With that they turned and proceeded through the store. They were walking through the freezer section when an elderly couple caught sight of them. They nearly crashed their buggy into the frozen pies as the two passed by them.
I turned back to my screen, unsure of what had just happened. Don’t get me wrong, I gave them props for marketing but I needed some type of warning for something like that.
It was about ten minutes after my first encounter when I heard my manger yell, “Are you kidding me?”
I looked up to see him running for the door; I turned to look out the front windows to see what had him so upset.
Evidently this first born man child had decided to live life to the fullest by showing the world what he had to offer. The windows quickly filled up with onlookers as we watched him streak across the parking lot with my manager hot on his heels. It only lasted a lap however before ‘man child’ jumped into a car and sped off, leaving behind his loin cloth for us to remember him by.
I shook my head in disbelief and walked back to my station. There was no way I got paid enough for this. That was also the most random marketing campaign I had ever seen.
I was in the middle of helping a customer with one of their items when I heard another commotion outside. It had been at least twenty minutes before the last commotion. Everyone was running for the windows again when I looked up. I heard someone say, “He’s back.”
I wasn’t going towards the windows again, if it was the man child, I had seen what he had to offer and was not interested.
Some onlooker yelled, “Oh my gosh!”
Another yelled, “What is he doing?”
I wouldn’t say I was tempted to look out the window; it was more of a concern now because of customer’s reactions.
“Somebody call the cops!”
That did it. I rushed to the window again just as one of the small islands in our parking lot went up in flames. Man child was gone and my manager was stomping the ground violently trying to put it out. I couldn’t hear what he was shouting but I could imagine what he was saying.
Long story short, the cops showed up, man child disappeared, and my manager came back inside; followed by the distinct smell of burnt rubber.
To answer your question, I never attended that play. I figured if that was the opener-I probably wouldn’t survive the actual show.
As they got closer I noticed it was actually two people walking towards me. I was hoping they’d walk by me but they of course, stopped right beside me. I had every intention of helping them until I caught a glimpse of them.
Standing beside me was a man in his twenties holding a pamphlet of some sort and he smiled at me. It was then I realized he wasn’t wearing any clothes. With the exception of a miserable attempt at a loin cloth, this man was naked.
Now I know who you’re thinking of. It wasn’t him.
I involuntarily looked this guy up and down once before I closed my eyes and took a deep breath.
“Can I help you?”
This was about all I could manage. I was and still am, social awkward and this sent me over the top. I simply shut down.
Without missing a beat he held out his pamphlet and said, “I am the first born man child of our fairy play. Would you like to come watch it this Saturday?”

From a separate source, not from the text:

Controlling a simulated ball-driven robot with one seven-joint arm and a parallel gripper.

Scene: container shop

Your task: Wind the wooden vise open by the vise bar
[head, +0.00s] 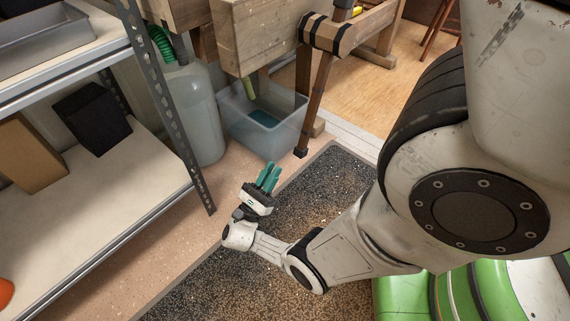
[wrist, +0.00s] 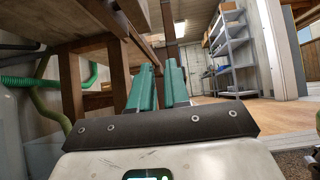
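The wooden vise (head: 262,38) is a thick pale block on the workbench at the top middle of the head view. The vise bar (head: 316,105) is a long brown wooden bar with dark bands near its top and a black end cap. It hangs steeply down, its lower end near the mat's edge. My gripper (head: 269,172) has teal fingers, parted and empty, low in front of the bar and left of its lower end, not touching it. In the wrist view my gripper (wrist: 159,66) points toward a dark upright piece, which may be the bar.
A clear plastic tub (head: 262,118) stands under the bench, left of the bar. A large plastic jug (head: 192,108) with a green hose stands beside it. A metal shelf (head: 90,200) fills the left side. The dark speckled mat (head: 315,185) is clear around my gripper.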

It was then I noticed the woman standing behind him. She was wearing a sun dress and was FILMING the whole interaction. She smiled when I looked over at her. I turned back to the man child, feeling pressured to keep strict eye contact.
“I have to work.”
It was a very dry reply but it was all I had left in me.
He nodded like he understood and slipped the pamphlet onto my station.

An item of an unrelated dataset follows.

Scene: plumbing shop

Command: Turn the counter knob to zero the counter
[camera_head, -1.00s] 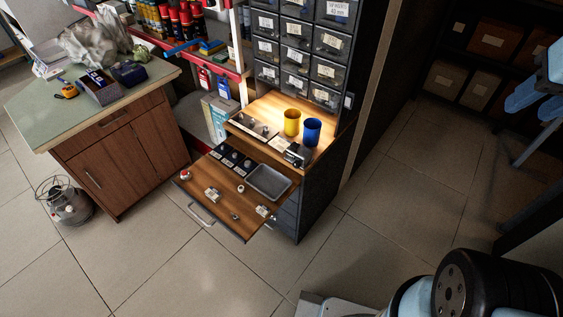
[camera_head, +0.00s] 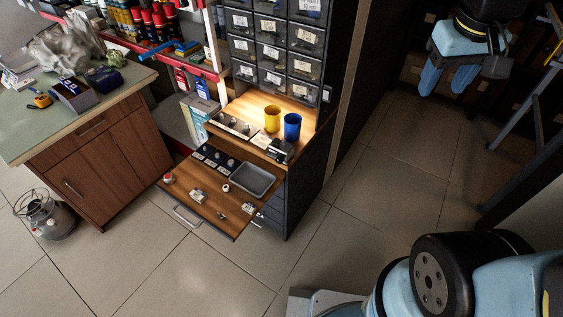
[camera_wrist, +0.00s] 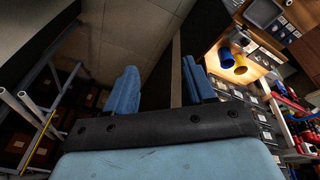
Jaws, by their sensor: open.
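A small dark device (camera_head: 280,150), perhaps the counter, sits at the front right of the lit wooden shelf, beside the blue cup. It is too small to make out a knob or digits. My gripper (camera_head: 447,79) hangs at the upper right in the head view, well to the right of the cabinet, with its two blue fingers apart. In the wrist view my gripper (camera_wrist: 160,88) is open, with nothing between the fingers.
A yellow cup (camera_head: 272,119) and a blue cup (camera_head: 292,127) stand on the shelf. Below, a pulled-out wooden board (camera_head: 209,217) holds a grey tray (camera_head: 271,186) and several small fittings. A workbench (camera_head: 72,128) stands left. The floor in front is clear.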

“The address is on there if you change your mind.”
With that they turned and proceeded through the store. They were walking through the freezer section when an elderly couple caught sight of them. They nearly crashed their buggy into the frozen pies as the two passed by them.
I turned back to my screen, unsure of what had just happened. Don’t get me wrong, I gave them props for marketing but I needed some type of warning for something like that.

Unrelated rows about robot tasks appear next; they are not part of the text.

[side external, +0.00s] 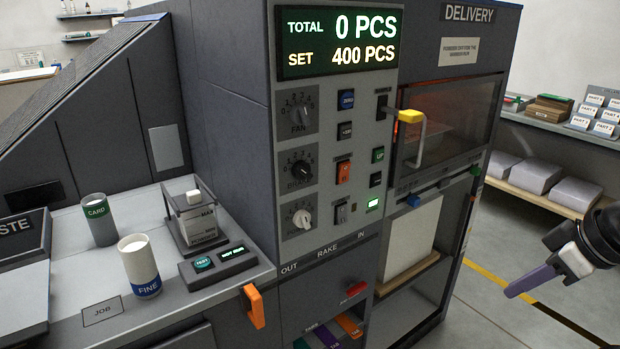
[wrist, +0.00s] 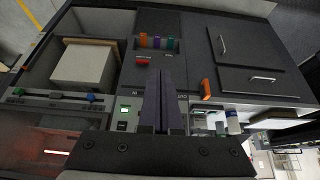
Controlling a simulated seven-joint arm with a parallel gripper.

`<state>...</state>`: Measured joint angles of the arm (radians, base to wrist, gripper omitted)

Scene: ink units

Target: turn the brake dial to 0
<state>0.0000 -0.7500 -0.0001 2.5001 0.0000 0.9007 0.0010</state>
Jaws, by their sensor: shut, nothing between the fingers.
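The brake dial (side external: 300,169) is the black knob in the middle of a column of three on the grey control panel (side external: 333,250), in the side external view. Numbers ring it, but its setting is too small to read surely. My gripper (side external: 510,291) is at the lower right of that view, well apart from the panel, with its purple fingers pointing left. In the wrist view my gripper (wrist: 166,74) shows its fingers together with nothing between them. The fingers and mount cover part of the panel there, and I cannot make out the brake dial.
The fan dial (side external: 299,114) is above the brake dial and a pale-knobbed dial (side external: 302,219) below it. Switches stand to their right. An orange handle (side external: 253,306) sticks out lower left. Open floor lies between gripper and machine.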

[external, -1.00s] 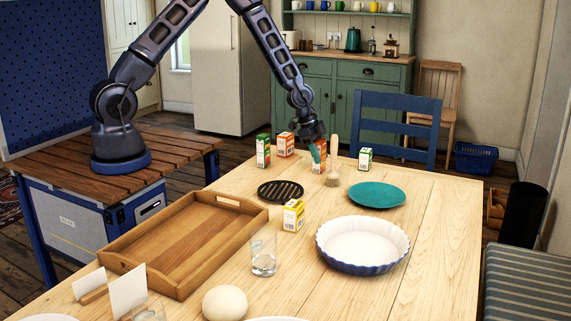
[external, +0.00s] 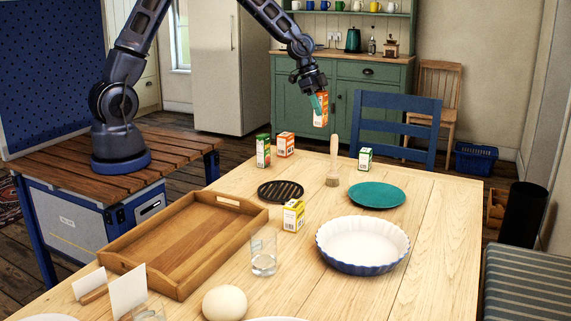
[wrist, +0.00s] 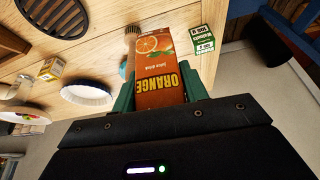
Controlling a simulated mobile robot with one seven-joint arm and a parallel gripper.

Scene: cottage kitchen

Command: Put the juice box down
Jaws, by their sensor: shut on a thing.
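An orange juice box (external: 321,110) is held in my gripper (external: 317,98), raised above the far side of the wooden table (external: 420,225). In the wrist view the juice box (wrist: 160,68) sits between the two green fingers of my gripper (wrist: 158,92), its "ORANGE" lettering upside down. The fingers are shut on its sides. The box looks upright in the external view and is clear of the tabletop.
Other small cartons stand nearby: a green one (external: 263,151), an orange one (external: 285,145), a green-white one (external: 365,159) and a yellow one (external: 293,215). A brush (external: 333,165), black trivet (external: 281,190), teal plate (external: 377,194), pie dish (external: 362,265), glass (external: 263,254) and tray (external: 140,277) share the table.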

It was about ten minutes after my first encounter when I heard my manger yell, “Are you kidding me?”
I looked up to see him running for the door; I turned to look out the front windows to see what had him so upset.
Evidently this first born man child had decided to live life to the fullest by showing the world what he had to offer. The windows quickly filled up with onlookers as we watched him streak across the parking lot with my manager hot on his heels. It only lasted a lap however before ‘man child’ jumped into a car and sped off, leaving behind his loin cloth for us to remember him by.
I shook my head in disbelief and walked back to my station. There was no way I got paid enough for this. That was also the most random marketing campaign I had ever seen.
I was in the middle of helping a customer with one of their items when I heard another commotion outside. It had been at least twenty minutes before the last commotion. Everyone was running for the windows again when I looked up. I heard someone say, “He’s back.”
I wasn’t going towards the windows again, if it was the man child, I had seen what he had to offer and was not interested.
Some onlooker yelled, “Oh my gosh!”
Another yelled, “What is he doing?”
I wouldn’t say I was tempted to look out the window; it was more of a concern now because of customer’s reactions.
“Somebody call the cops!”
That did it. I rushed to the window again just as one of the small islands in our parking lot went up in flames. Man child was gone and my manager was stomping the ground violently trying to put it out. I couldn’t hear what he was shouting but I could imagine what he was saying.
Long story short, the cops showed up, man child disappeared, and my manager came back inside; followed by the distinct smell of burnt rubber.
To answer your question, I never attended that play. I figured if that was the opener-I probably wouldn’t survive the actual show.